▶ **Source data**:
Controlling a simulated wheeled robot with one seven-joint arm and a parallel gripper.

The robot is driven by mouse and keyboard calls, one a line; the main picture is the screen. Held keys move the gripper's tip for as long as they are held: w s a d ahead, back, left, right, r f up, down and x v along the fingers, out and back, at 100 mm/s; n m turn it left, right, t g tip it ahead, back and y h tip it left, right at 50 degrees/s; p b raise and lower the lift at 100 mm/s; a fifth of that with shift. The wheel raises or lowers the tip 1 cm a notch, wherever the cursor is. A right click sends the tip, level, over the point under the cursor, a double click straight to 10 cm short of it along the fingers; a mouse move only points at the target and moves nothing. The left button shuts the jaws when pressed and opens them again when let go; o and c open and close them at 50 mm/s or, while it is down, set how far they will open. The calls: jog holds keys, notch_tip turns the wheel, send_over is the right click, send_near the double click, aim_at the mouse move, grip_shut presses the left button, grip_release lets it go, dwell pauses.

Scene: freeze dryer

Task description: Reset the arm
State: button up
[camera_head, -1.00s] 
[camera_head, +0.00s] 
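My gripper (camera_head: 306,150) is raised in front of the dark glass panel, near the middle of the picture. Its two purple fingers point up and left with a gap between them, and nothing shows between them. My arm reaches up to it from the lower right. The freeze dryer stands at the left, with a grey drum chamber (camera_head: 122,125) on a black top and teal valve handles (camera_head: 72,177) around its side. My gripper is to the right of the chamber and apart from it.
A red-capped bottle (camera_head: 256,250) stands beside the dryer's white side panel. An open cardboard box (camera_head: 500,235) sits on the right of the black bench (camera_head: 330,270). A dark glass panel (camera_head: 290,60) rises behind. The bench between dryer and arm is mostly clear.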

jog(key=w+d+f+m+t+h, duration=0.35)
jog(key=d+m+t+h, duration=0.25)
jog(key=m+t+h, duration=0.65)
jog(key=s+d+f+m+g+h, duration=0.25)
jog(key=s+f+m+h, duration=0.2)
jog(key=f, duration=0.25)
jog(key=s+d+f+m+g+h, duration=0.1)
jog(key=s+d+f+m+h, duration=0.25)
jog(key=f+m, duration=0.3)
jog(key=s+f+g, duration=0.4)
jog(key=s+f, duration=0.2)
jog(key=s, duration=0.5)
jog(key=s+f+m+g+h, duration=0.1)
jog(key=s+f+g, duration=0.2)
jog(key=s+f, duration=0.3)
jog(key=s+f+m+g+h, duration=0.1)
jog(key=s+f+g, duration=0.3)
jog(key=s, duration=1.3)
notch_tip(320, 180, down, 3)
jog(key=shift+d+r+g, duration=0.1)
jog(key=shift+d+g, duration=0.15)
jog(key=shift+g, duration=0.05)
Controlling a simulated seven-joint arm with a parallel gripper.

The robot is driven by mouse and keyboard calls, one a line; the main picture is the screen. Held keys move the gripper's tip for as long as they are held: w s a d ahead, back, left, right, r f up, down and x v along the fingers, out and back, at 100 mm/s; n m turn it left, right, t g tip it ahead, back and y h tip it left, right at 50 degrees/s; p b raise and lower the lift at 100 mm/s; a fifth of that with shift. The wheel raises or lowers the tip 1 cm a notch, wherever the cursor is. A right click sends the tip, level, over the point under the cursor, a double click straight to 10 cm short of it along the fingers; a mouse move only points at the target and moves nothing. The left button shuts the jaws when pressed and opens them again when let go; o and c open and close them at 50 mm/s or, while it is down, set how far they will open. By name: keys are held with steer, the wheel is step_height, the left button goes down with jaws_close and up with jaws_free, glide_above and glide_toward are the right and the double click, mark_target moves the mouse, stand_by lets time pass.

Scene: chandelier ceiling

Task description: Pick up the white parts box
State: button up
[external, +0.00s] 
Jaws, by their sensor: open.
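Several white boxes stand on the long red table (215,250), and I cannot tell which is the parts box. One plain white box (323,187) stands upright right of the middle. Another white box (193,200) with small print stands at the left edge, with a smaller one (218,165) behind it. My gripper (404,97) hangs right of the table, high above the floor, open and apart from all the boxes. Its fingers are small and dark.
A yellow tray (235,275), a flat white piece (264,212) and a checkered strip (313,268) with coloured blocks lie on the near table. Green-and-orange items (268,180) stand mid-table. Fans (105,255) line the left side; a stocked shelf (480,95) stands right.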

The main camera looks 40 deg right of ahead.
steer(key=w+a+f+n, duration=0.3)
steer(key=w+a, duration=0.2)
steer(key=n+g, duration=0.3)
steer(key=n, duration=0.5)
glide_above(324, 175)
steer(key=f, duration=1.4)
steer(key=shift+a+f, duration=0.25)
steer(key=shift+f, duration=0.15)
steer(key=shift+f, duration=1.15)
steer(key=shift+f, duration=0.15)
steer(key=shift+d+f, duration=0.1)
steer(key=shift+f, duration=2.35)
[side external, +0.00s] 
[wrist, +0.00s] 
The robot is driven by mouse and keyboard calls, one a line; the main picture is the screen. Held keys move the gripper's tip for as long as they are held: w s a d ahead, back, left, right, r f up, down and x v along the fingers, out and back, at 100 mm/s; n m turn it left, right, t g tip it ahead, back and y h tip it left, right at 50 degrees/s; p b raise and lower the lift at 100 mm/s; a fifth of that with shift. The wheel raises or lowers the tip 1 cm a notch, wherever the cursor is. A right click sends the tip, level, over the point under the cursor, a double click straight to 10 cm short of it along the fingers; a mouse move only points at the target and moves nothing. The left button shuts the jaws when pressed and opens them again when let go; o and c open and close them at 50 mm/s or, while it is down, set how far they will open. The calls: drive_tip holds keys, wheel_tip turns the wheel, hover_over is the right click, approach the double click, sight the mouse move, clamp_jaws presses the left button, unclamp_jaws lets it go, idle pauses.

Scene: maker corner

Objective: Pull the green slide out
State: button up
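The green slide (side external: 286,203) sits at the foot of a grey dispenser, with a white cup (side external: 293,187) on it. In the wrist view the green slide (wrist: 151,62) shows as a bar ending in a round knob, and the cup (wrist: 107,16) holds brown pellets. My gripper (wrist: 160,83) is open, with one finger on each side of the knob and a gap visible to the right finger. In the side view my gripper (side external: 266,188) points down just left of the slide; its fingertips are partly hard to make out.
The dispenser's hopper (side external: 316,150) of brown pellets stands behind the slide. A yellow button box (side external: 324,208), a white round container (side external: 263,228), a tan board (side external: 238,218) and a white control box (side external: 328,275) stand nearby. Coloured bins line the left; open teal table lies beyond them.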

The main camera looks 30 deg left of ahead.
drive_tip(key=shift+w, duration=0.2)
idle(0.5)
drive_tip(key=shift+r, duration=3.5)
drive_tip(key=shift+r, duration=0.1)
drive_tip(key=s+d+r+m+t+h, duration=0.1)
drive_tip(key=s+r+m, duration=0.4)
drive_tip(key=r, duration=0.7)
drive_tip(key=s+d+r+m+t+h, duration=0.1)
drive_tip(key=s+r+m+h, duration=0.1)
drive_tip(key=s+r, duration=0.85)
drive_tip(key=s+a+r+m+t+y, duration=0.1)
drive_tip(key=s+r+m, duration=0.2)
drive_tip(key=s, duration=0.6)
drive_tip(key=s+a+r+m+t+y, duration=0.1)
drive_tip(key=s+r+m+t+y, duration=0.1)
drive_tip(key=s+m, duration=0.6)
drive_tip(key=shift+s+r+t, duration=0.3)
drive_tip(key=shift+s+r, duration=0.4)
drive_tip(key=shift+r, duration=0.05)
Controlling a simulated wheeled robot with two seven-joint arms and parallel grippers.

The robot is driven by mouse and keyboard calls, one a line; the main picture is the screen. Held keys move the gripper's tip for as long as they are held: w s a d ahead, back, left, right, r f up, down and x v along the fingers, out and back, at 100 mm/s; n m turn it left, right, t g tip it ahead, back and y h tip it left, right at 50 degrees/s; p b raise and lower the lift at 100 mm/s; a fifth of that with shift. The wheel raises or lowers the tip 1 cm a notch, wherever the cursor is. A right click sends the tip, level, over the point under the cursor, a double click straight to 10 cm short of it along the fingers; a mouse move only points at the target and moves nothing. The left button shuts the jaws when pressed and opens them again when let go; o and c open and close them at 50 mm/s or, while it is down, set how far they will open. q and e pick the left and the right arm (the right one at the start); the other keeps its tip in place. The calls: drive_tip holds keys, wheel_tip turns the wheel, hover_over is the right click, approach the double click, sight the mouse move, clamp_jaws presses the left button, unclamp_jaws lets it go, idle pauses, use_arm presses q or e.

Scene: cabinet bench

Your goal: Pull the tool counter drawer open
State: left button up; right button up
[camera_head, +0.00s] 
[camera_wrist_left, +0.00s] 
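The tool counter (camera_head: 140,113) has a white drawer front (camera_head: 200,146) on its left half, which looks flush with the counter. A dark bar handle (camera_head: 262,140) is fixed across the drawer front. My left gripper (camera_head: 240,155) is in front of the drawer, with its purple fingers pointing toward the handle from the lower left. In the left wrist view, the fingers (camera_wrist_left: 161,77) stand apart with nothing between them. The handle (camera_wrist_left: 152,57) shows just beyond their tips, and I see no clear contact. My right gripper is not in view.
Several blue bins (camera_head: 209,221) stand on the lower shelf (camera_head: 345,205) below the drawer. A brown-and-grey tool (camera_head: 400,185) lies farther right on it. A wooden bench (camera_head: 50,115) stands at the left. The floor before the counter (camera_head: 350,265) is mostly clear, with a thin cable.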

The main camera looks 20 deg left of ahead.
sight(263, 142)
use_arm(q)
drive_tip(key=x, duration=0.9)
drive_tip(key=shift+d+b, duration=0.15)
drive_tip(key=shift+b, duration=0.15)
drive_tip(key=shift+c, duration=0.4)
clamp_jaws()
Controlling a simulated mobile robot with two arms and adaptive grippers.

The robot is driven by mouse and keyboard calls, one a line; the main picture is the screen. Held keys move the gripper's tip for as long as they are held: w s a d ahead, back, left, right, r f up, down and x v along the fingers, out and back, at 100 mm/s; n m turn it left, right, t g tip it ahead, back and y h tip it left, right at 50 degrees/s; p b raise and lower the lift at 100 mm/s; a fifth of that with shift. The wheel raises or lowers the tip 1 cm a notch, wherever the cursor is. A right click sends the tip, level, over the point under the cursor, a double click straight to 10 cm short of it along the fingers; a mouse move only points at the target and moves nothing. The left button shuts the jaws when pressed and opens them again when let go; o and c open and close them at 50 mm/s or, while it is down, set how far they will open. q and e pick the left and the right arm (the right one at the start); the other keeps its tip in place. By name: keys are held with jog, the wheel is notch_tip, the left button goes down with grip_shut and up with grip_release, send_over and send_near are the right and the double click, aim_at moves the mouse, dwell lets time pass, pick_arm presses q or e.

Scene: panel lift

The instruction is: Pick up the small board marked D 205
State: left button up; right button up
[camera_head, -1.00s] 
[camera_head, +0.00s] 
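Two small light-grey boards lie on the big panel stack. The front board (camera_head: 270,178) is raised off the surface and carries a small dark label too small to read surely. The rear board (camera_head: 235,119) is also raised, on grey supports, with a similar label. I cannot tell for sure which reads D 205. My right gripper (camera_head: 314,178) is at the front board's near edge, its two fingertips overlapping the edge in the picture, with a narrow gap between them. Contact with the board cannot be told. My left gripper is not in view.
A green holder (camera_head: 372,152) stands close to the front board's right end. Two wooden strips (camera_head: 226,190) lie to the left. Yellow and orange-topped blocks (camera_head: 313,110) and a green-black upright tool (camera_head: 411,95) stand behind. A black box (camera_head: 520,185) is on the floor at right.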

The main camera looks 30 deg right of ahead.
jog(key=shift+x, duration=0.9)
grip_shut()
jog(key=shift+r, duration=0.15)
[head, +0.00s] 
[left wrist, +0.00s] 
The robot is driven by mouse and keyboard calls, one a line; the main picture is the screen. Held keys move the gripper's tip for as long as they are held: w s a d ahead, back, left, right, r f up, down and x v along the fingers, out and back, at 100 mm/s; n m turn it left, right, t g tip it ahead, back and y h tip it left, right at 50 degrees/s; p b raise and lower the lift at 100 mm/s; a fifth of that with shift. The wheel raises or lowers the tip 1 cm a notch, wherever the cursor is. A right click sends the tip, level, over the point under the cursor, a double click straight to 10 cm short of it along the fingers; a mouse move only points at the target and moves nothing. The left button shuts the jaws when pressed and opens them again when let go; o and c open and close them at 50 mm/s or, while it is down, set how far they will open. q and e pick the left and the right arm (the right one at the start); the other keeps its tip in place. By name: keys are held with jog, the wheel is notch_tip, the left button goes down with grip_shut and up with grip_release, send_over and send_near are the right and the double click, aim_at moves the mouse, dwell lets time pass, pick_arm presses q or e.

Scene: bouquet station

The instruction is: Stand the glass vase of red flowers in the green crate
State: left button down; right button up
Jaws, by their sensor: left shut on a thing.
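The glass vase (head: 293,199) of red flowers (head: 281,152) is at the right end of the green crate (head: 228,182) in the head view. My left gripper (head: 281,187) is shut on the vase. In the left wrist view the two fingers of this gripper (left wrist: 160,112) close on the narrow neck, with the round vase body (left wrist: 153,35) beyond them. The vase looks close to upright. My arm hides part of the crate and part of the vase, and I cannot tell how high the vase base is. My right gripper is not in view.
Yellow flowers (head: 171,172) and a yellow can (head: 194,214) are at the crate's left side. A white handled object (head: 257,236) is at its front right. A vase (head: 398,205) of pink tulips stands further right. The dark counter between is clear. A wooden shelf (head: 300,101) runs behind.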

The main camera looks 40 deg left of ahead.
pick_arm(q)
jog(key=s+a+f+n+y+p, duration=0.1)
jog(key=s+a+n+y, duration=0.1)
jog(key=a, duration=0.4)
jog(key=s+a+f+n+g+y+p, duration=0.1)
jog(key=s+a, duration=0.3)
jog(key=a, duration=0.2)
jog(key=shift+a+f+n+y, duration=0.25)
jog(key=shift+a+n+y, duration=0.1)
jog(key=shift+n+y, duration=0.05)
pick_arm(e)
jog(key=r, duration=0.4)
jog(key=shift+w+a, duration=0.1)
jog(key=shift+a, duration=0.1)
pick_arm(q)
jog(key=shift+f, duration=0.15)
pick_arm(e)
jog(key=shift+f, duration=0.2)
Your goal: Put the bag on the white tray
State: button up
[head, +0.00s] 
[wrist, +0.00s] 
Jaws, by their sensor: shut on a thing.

▶ **Your instructions**: From the listing above, pick out every line containing "description".

▶ **Task output**:
Task description: Reset the arm
Task description: Pick up the white parts box

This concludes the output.